June is a great month for freshwater species, including another round of bedding bream on the full (June 14) and new moon phases (May 28, June 27). The farther north you go, the better the bedding will be, since bluegill spawn earlier in the southernmost counties.

Bluegill bed several times during the spring and summer months, unlike most freshwater species. The darker males, or bull bream, will remain on the beds throughout the bedding periods, while the females move on and off the beds when they feel the need to expel eggs.

“That’s why it’s good to let some of the males go — to keep the beds active,” said avid bream angler Jeff Thomas of Vicksburg. “If you have a small lake, like 50 acres or less, and you start taking the bull bream off in April and don’t stop, then sooner or later you will deplete the bed, or at least make it less attractive to the females.
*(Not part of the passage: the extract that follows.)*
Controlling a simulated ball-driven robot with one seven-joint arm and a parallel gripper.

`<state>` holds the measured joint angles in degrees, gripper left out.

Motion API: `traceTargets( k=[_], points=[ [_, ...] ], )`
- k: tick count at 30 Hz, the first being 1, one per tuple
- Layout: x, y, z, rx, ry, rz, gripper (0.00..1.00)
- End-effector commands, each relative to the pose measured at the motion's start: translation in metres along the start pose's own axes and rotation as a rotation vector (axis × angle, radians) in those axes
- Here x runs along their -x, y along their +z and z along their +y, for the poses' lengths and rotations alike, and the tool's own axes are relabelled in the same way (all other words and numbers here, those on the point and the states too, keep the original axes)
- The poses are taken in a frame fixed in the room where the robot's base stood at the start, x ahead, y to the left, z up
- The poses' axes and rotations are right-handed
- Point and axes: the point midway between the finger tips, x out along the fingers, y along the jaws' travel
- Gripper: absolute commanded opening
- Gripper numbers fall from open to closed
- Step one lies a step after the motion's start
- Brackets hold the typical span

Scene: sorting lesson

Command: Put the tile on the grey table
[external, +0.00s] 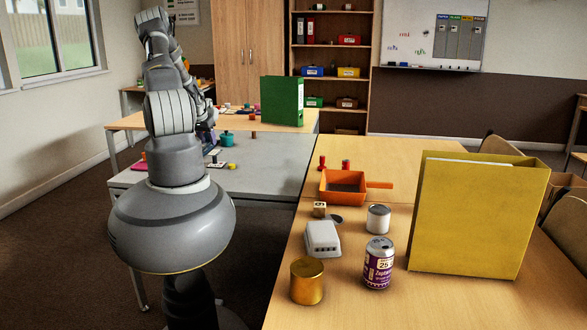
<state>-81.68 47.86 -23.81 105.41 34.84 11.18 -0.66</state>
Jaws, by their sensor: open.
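The grey table (262,168) stands left of centre, beyond my base, with small things on it. I cannot make out for sure which thing is the tile. A flat pink thing (138,167) lies at its left edge, and a small white piece (216,165) with dark marks lies near its front. My arm reaches up and then away over the grey table. My gripper (207,131) is open and shows only partly beside my arm, above that table. Its fingertips and anything between them are hard to make out.
A teal pot (227,139) stands on the grey table, whose right part is clear. A green binder (282,100) stands on the wooden table behind. The right wooden table holds an orange pan (343,187), cans, a white box (323,238) and a tall yellow binder (470,218).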

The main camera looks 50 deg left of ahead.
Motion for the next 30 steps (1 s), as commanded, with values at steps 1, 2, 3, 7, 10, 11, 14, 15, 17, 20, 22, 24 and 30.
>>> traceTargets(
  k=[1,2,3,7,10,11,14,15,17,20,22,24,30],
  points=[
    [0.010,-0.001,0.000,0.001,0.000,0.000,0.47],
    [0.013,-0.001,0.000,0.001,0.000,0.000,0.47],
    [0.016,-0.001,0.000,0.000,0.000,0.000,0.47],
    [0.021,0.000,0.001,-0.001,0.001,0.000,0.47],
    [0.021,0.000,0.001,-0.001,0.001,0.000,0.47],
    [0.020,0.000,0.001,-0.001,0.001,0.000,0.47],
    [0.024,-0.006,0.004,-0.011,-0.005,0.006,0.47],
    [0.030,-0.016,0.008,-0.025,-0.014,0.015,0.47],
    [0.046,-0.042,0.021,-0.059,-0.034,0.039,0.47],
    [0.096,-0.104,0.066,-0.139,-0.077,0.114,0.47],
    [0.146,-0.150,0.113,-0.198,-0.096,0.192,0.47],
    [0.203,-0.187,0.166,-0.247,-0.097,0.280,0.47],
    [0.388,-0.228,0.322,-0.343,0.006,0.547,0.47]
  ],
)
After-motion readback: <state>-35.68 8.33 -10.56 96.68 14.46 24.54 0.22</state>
“It’s funny, but by the end of the summer the bulls that were so big and thick in April will be paper thin (because) they’ve worked so hard.”

With bream and catfish in mind, let’s look at Mississippi’s Top 5 fishing trips in June.

1. Tippah County Lake — This 145-acre lake near Ripley is loaded with big bream. Look in the coves for beds, and keep your nose in the wind to sniff out the beds.

2. Pickwick Lake — Forget about bass for a minute, which is tough to do on this great lake in the extreme northeast corner of the state. Pickwick Lake is a catfish angler’s dream. Channel cats by the millions move up on the rock bluff banks to spawn in the cracks in 4 to 5 feet of water.

3. Kemper County Lake — In addition to being one of the state’s great bass lakes, this 595-acre MDWFP lake near DeKalb is a bluegill hotspot. With abundant deep water, find the coves that offer depths near the bank and sniff for beds in the shallows.

4. Mississippi River — While jugging the shallow inside bends of the river, find a rock jetty at water level and fish below it for white bass. Your day could end with a box(es) full of blue and channel catfish, as well as white bass.

5. Okhissa Lake — This 500-acre National Forest Service lake near Bude is rapidly becoming famous for its bluegill, as well it should. With over 500 man-made gravel beds included in the lake’s construction, finding an active bed is easy. You can see them. You can smell them. Or you can just look for where all the boats are anchored. And because of its great depth, Okhissa’s bream bed big time in June.